Triveni Journal

1927 | 11,233,916 words

Triveni is a journal dedicated to ancient Indian culture, history, philosophy, art, spirituality, music and all sorts of literature. Triveni was founded at Madras in 1927 and since that time various authors have donated their creativity in the form of articles, covering many aspects of public life....

“The Confessions of a Thug” and “The Deceivers”

N. Narasimha Ramayya (A Comparative study as Historical Novels)

A Comparative study as Historical Novels

N. NARASIMHA RAMAYYA

The Deceivers is about the Thugs in India. The novel is episodic and it has a number of episodes including Chandrasen’s adventures in Madhya Desha. Masters observes critically the Indian penal system in the following passage. He writes:

“They could only accept that the traveller had vanished….snake bite, tiger’s fangs, cholera, something…..unless a missing man was a jewel carrier. Then the bankers would take a hand. What had happened to that fellow with his head on one side? Who was he? Who was All?”1

John Masters handles the sentimental attitudes of people while they suffer from dichotomy of myth and realty. He comments:

“Men ran up and crowded round the hole. The earth flew, every few minutes fresh diggers jumped down to replace the men in the pit. They handled the bones reverently as they uncovered them and placed them out in a row, on the gross 2.”

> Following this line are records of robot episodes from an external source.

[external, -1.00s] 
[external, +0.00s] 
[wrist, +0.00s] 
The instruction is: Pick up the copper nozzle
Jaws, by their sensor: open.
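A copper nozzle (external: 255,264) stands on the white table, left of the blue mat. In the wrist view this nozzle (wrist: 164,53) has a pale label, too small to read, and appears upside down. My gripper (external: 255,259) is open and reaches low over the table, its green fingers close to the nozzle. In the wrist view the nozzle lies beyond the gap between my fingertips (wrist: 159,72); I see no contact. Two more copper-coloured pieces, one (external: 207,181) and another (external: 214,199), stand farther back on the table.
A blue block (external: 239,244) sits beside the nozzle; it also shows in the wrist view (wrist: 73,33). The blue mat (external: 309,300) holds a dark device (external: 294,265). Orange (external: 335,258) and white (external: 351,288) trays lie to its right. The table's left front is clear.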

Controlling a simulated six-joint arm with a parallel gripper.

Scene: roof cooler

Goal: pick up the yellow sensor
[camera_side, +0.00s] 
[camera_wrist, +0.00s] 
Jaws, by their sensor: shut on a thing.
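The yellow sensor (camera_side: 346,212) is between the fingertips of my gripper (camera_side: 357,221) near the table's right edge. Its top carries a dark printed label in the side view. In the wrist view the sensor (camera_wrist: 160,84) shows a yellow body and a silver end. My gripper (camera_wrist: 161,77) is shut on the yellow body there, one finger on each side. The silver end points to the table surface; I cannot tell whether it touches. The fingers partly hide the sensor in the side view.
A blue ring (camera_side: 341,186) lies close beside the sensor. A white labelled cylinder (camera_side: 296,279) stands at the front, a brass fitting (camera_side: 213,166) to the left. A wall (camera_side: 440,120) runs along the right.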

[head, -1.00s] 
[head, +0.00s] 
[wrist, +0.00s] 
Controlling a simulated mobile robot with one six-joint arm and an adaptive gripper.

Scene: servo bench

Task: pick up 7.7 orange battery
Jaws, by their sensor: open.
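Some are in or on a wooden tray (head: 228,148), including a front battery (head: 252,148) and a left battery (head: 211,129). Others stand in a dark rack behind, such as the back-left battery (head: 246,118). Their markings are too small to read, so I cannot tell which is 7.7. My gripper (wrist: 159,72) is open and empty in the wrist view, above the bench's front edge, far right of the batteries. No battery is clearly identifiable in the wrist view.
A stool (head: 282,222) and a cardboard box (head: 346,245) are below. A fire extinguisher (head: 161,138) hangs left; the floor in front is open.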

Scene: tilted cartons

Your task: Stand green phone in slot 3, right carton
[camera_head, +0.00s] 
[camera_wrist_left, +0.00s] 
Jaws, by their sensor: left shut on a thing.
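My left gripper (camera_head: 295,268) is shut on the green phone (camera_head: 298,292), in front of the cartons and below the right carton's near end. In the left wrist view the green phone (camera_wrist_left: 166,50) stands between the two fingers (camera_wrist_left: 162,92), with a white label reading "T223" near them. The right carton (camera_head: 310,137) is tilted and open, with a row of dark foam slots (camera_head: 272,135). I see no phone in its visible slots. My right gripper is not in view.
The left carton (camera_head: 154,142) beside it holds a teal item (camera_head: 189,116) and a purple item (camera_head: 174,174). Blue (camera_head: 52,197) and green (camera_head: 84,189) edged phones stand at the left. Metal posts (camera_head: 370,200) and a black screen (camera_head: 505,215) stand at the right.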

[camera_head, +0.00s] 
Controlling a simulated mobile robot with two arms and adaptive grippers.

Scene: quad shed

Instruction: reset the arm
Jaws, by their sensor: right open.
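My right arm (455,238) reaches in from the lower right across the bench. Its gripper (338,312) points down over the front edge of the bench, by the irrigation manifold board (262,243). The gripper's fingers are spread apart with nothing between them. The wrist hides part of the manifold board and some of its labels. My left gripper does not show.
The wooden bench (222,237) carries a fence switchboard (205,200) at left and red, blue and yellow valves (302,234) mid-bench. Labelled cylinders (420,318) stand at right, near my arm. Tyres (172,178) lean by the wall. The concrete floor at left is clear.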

William is a British officer in charge of putting an end to thuggie and finally he grows with the Indian sentiments.

Masters evinces sympathy, with the labour class. “The diggers dug with the end of their turbans flung across their mouths and spat frequently. Many watched with lips tight and blue eyes afire in the lamplight”.3 They exhumed not only the human bones and rotten flesh but also the old idea of social corruption deeply buried in the village outskirts. Though the bodies of the Sikh farmer and his son are not found, it is an excavation of cruelty buried some two centuries ago pursued by the head hunters and scalp hunters.

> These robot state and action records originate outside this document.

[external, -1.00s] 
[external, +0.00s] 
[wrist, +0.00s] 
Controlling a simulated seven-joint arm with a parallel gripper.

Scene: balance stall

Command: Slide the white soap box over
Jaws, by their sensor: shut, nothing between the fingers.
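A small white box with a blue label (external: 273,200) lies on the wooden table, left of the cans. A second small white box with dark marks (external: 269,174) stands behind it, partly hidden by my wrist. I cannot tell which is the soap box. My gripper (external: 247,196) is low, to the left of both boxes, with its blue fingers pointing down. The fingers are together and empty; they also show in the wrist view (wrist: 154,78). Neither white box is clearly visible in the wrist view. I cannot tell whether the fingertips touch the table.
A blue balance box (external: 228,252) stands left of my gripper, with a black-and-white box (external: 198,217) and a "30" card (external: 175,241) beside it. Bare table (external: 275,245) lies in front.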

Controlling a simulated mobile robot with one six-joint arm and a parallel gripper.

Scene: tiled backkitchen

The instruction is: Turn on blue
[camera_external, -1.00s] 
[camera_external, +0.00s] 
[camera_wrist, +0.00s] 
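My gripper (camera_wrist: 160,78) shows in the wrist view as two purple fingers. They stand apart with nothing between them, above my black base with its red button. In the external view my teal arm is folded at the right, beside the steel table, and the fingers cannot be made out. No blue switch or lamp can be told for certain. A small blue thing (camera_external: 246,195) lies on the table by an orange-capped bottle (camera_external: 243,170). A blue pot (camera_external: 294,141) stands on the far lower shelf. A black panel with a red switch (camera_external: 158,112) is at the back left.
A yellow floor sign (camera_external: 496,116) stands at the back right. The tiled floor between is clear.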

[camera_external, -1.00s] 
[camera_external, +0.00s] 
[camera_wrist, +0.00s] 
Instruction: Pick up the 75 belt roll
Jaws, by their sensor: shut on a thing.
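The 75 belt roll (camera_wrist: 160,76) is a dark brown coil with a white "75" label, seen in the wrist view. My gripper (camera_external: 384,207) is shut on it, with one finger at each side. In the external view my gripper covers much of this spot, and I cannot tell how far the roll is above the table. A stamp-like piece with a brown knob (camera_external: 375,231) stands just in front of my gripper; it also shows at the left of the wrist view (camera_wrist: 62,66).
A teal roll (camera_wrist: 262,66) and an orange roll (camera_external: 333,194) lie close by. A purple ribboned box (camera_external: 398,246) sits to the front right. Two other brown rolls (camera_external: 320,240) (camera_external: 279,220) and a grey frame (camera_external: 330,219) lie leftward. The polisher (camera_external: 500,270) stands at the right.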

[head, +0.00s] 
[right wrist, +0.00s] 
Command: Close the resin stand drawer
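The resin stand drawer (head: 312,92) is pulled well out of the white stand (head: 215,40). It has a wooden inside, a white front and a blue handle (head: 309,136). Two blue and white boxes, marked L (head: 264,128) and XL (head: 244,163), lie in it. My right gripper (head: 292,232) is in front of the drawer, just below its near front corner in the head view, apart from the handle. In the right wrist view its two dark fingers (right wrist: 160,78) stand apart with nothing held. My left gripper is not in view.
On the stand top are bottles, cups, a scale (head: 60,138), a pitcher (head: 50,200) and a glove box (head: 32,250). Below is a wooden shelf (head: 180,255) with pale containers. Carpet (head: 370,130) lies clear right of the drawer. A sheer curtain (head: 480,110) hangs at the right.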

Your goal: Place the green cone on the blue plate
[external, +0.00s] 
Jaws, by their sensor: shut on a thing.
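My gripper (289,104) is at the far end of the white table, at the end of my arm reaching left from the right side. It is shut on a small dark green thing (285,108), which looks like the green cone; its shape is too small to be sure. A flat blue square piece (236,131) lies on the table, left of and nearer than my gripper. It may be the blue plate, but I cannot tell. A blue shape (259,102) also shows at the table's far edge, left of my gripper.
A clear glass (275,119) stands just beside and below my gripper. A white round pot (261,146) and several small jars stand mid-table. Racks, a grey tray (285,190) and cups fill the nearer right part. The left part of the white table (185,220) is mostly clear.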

The Indian society is divided into two main organisations: the aristocracy and the proletariat, one is to command and the other is to obey. The English are super-aristocrats commanding both the branches of the native society. The anarchy and hooliganism are inherent in the Indian blood down the ages. Men and women become objects of terror. Master describes in pathetic tones about a suttie at Bhadora:

“…..they reported that the woman still sat by her pyre. Unknown hands had built a shelter over her before the rains came. Unknown hands placed food beside her on leaf-plates and everyday filled a cracked jar with water. In the dark she moved to the riverside, the police said. She kept alive”. 4

Masters focuses criticism on the tradition of suttie.

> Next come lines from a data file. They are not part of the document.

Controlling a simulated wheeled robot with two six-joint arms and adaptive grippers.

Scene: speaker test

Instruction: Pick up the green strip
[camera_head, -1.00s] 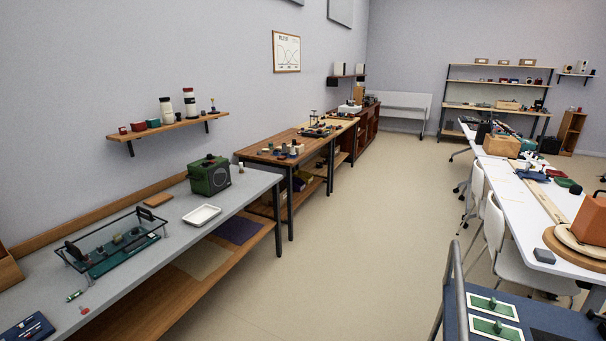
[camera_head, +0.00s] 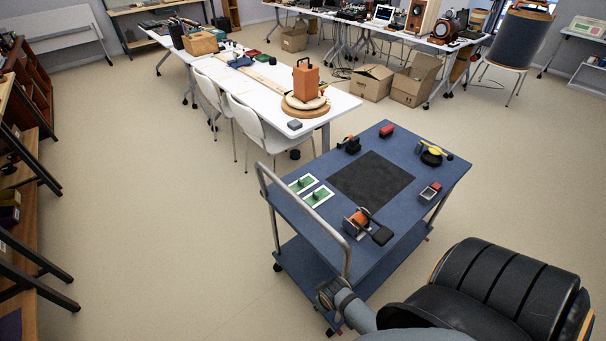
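No loose green strip is clearly visible now. The only green pieces near me are two small green items on white-edged cards, the far one (camera_head: 303,184) and the near one (camera_head: 317,196). They lie side by side at the left end of the blue cart (camera_head: 352,213). I cannot tell whether either is the strip. Neither of my grippers is in view. A grey link at the bottom middle looks like part of my arm.
The cart has a raised grey handle (camera_head: 308,226) on its left, a dark mat (camera_head: 371,178) and several small tools. A black padded chair (camera_head: 490,292) is at the lower right. A white table (camera_head: 255,85) with chairs stands behind. Floor (camera_head: 160,220) is open at left.

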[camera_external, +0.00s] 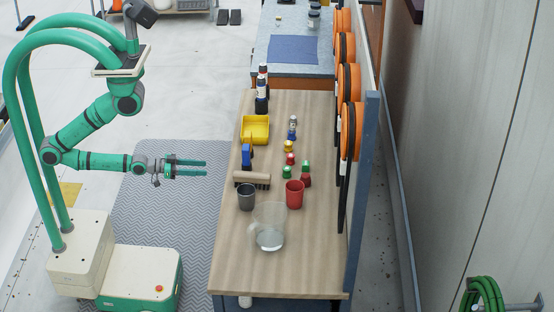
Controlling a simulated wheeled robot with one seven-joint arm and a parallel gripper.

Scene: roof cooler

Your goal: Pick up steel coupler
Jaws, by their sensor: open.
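My gripper (203,168) is open and empty. It points right, over the grey patterned mat, left of the wooden workbench (250,262). Several small fittings stand in a loose row right of the bench's middle. The one at the far end of the row has a silvery-grey top (293,119) and may be the steel coupler, but it is too small to be sure. A blue-and-grey piece (292,135) is just in front of it. My gripper is apart from all of them.
Nearer me are a brush (252,179), a grey cup (246,199), a red cup (294,195) and a clear pitcher (268,222). A yellow bin (255,130), a blue tool (247,154) and dark bottles (262,90) line the left side. Orange reels (351,130) hang at right.

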Suspicious characters are very common which ruin the lives of man, people. Masters explains William’s efforts as futile and adds:

“Most of the tales turned out to be rumours and nothing more; a few were by-products of local feuds; the remainder had been thought up out of the whole cloth. The patels, eager to please and impressed with the gravity of the situation, seemed to feel that suspicion would fall on them unless reports of strange incidents were occasionally made for their areas”. 5

These lines indicate the atrocities of the patels to save their skin. Masters entrusts a crucial duty of reformation to William, the British officer. He passes satirical remarks on the mass murders of people as though they were ordained to die for Kali. “The Goddess Kali, who is the Destroyer Goddess of the Hindus, has given the roads of the world and all who travel the roads, into the hands of her servants”. 6 The unevenness of man is devoted by his “lopsided” ways.

Masters pays utmost attention to delineate the abominable and brutal behaviour of the waylayers, and by and large to man; He narrates:

“Here were the marks of the servants of Kali-a weal round every throat, the broken joints, the great wounds in chest and stomach. In these newly killed victims the bellies gaped on and the entrails, bursting out, were heavy with loose dirt and slimy with mucus. Cut stakes the points sharp and bloody had been there in the pit with them and a log and a club. The thakur’s Necklace was there, round his neck and the charm in it”.

Sometimes fiction is identified with historical facts. Masters writes about the bandits and their turbulent hordes.

“Since 1818 that power had gone but small bands of survivors still roamed the road, especially south ofthe Nerbudda. And the uniform of the lancers were very dirty”.8


The highwaymen are a common menace to the peace-loving citizens in Mandya district. The suffering of the poor is so common that at last everybody resorts to endurance.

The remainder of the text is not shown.